-- Extracted material --
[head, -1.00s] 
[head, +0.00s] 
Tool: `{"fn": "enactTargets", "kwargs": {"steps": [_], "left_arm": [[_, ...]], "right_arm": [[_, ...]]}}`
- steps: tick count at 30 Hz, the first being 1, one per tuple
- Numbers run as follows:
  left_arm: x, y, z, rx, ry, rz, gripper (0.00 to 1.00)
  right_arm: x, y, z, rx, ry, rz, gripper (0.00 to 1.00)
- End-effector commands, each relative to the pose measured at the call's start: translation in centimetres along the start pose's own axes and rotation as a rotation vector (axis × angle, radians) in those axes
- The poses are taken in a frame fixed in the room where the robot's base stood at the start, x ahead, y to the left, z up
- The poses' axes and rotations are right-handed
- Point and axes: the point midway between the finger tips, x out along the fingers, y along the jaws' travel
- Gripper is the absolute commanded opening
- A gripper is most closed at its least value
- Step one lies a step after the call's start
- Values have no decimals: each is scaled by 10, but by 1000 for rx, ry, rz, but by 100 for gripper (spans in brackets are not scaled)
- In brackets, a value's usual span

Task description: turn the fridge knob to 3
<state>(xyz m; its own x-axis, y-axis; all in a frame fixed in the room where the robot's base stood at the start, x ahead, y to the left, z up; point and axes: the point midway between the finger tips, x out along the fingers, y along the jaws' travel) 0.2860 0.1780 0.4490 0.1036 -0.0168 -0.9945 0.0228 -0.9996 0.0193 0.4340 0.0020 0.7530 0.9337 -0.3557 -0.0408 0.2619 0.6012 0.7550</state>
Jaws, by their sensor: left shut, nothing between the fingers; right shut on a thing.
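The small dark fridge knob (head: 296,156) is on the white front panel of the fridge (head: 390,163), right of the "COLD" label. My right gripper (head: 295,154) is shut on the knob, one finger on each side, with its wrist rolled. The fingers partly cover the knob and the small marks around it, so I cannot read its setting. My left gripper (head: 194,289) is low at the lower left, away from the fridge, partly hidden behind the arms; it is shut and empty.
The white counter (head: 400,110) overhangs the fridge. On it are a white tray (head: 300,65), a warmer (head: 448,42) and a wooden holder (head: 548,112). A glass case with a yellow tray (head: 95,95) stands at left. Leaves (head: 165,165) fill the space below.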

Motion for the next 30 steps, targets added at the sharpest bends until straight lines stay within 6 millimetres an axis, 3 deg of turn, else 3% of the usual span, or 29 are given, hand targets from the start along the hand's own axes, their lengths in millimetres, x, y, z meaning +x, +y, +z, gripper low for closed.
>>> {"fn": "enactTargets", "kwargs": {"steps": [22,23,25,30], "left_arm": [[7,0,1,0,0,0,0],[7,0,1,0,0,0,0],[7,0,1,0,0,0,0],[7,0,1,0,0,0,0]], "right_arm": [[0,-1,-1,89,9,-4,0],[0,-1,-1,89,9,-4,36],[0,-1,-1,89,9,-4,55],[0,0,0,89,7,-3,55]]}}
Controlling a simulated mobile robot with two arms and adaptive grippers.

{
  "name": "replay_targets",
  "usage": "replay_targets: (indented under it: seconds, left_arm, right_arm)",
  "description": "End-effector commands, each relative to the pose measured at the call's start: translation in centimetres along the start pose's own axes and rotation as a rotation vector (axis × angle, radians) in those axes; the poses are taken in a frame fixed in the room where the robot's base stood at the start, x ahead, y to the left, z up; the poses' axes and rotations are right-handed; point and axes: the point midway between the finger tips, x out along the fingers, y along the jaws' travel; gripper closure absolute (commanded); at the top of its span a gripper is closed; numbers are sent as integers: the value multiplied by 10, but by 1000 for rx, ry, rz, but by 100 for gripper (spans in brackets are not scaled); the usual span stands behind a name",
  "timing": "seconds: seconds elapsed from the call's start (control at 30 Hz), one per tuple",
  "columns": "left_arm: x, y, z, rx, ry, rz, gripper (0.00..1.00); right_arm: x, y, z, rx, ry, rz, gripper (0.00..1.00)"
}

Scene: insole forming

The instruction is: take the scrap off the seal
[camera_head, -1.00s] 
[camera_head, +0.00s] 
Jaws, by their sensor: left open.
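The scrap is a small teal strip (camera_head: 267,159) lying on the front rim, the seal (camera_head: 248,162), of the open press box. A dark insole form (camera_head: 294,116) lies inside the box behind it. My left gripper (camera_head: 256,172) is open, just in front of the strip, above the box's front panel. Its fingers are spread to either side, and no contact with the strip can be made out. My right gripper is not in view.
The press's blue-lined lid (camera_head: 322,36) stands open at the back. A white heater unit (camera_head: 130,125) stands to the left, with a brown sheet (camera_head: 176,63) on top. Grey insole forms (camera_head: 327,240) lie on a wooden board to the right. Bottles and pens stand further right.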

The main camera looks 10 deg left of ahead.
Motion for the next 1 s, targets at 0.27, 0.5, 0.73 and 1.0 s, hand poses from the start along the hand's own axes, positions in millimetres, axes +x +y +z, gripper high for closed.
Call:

-- Set problem --
Give back exactly the lines running from the line that contains "- Point and" through the line that contains "- Step one lies a step after the call's start", and nothing outside them.

-- Solution for this exercise --
- Point and axes: the point midway between the finger tips, x out along the fingers, y along the jaws' travel
- Gripper is the absolute commanded opening
- A gripper is most closed at its least value
- Step one lies a step after the call's start

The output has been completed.